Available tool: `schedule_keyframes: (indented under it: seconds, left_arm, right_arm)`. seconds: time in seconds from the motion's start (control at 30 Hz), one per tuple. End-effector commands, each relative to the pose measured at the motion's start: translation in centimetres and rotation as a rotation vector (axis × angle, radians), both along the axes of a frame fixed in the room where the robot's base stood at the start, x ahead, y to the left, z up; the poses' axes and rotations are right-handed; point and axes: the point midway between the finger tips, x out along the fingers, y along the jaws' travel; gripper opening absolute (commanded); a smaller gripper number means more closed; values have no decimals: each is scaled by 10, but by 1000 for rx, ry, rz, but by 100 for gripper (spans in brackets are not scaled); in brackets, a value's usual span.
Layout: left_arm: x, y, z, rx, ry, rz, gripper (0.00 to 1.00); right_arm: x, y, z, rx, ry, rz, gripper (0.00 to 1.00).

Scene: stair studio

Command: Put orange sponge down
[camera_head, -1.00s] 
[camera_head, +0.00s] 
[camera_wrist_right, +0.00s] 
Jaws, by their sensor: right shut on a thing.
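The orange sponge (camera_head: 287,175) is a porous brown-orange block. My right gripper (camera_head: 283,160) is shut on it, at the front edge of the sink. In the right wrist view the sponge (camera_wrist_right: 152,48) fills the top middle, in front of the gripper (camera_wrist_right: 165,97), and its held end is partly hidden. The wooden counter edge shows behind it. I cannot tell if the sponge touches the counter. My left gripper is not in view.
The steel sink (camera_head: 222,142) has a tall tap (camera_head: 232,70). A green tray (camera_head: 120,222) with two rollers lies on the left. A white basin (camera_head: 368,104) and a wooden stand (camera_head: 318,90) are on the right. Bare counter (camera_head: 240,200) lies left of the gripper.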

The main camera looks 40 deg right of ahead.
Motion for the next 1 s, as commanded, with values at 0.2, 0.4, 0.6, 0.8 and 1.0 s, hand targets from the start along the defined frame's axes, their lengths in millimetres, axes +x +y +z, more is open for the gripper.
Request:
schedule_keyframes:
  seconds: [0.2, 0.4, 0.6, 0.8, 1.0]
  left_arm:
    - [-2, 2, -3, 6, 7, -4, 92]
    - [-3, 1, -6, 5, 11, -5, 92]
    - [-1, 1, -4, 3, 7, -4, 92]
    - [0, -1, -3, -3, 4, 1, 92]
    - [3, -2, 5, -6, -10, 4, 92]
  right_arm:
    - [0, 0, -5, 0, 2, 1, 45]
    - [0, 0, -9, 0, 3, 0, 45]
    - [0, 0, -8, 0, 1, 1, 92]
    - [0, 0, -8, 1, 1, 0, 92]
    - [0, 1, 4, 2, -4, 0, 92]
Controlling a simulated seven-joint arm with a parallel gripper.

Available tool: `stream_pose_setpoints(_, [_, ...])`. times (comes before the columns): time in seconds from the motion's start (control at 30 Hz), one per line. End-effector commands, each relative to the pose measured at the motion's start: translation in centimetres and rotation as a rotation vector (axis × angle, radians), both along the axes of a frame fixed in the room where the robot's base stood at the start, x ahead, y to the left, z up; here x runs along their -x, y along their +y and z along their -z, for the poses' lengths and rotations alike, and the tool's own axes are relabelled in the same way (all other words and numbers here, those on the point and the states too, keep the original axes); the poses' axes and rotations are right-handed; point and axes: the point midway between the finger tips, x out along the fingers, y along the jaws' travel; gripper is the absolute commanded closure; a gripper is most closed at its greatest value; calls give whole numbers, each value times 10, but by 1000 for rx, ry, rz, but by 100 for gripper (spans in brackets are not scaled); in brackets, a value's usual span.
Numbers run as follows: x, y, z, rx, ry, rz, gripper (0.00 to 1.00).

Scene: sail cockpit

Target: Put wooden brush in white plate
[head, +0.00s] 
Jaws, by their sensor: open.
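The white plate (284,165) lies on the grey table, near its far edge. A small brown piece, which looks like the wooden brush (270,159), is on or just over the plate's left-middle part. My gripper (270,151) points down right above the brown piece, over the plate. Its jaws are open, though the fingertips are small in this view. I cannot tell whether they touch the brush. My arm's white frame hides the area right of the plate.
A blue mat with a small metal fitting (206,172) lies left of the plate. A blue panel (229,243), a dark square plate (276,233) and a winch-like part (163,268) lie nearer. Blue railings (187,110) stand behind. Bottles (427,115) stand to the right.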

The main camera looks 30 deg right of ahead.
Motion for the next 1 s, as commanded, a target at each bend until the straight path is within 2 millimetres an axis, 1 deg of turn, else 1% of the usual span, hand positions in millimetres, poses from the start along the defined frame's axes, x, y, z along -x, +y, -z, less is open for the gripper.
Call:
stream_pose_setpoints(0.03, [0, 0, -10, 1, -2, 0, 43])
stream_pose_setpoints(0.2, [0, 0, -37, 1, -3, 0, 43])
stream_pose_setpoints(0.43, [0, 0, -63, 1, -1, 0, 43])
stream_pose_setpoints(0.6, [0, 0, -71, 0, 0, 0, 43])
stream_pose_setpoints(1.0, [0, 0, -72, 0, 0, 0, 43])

What is needed:
Check each line of the records for the string "main" and state how many lines contain it. Give only the number.

Correct response:
2